Esta iniciativa, insólita na Europa, nasceu de estudos sobre vários precedentes similares no resto do Mundo, como o rio Atrato e a Amazónia, na Colômbia, e o rio Whanganui, na Nova Zelândia. "Este tipo de espaços naturais tão singulares como o Mar Menor devem ter uma legislação própria que os proteja", afirmou o jurista.
Impacto da urbanização
As acusações sobre quem realmente tem uma maior responsabilidade pelo mau estado da lagoa salgada são diversas. O "boom" urbanístico e turístico dos últimos 50 anos, permitido pela atitude passiva do executivo da região, mudou por completo a paisagem inóspita, provocando um efeito direto no Mar Menor, que começou a armazenar resíduos fecais de mais de 200 mil pessoas todo os verões.
A agricultura, que aumentou em 200% nos últimos vinte anos, também tem um impacto direto devido à grande demanda de água para regar, 25% através de aquíferos ilegais. Das hortas regadas através destes aquíferos, nascem 20% dos produtos hortícolas exportados por Espanha. Os nutrientes, fertilizantes, a salmoura e outros resíduos dessa produção agrícola são vertidos nos canais que finalmente desaguam no Mar Menor.

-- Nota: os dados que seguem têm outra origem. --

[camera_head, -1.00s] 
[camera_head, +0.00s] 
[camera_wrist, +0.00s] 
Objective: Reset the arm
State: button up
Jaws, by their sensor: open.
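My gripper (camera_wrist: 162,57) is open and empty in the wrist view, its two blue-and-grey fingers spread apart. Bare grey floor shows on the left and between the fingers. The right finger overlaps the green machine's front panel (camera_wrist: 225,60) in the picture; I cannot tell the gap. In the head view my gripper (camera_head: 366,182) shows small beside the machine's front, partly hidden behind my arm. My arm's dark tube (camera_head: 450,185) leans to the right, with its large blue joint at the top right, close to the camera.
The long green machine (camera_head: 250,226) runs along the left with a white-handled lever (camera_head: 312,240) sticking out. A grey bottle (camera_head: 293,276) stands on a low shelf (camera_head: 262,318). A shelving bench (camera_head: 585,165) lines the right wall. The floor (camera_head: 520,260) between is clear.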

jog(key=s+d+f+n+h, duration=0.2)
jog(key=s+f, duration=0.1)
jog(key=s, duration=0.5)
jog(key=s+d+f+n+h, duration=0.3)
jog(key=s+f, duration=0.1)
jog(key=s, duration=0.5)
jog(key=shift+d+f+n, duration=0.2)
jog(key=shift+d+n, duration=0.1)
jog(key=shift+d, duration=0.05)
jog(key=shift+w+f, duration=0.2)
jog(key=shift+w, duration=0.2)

O texto da proposta de lei a ser apresentada em Madrid quer que sejam reconhecidos "os direitos à proteção, conservação, manutenção e restauração do Mar Menor, a cargo dos habitantes e do governo da região".
A demanda propõe ainda a criação de três figuras para representar e governar a lagoa salgada: uma tutora legal, uma comissão de seguimento conhecida como "guardiães do Mar Menor" e um comité científico.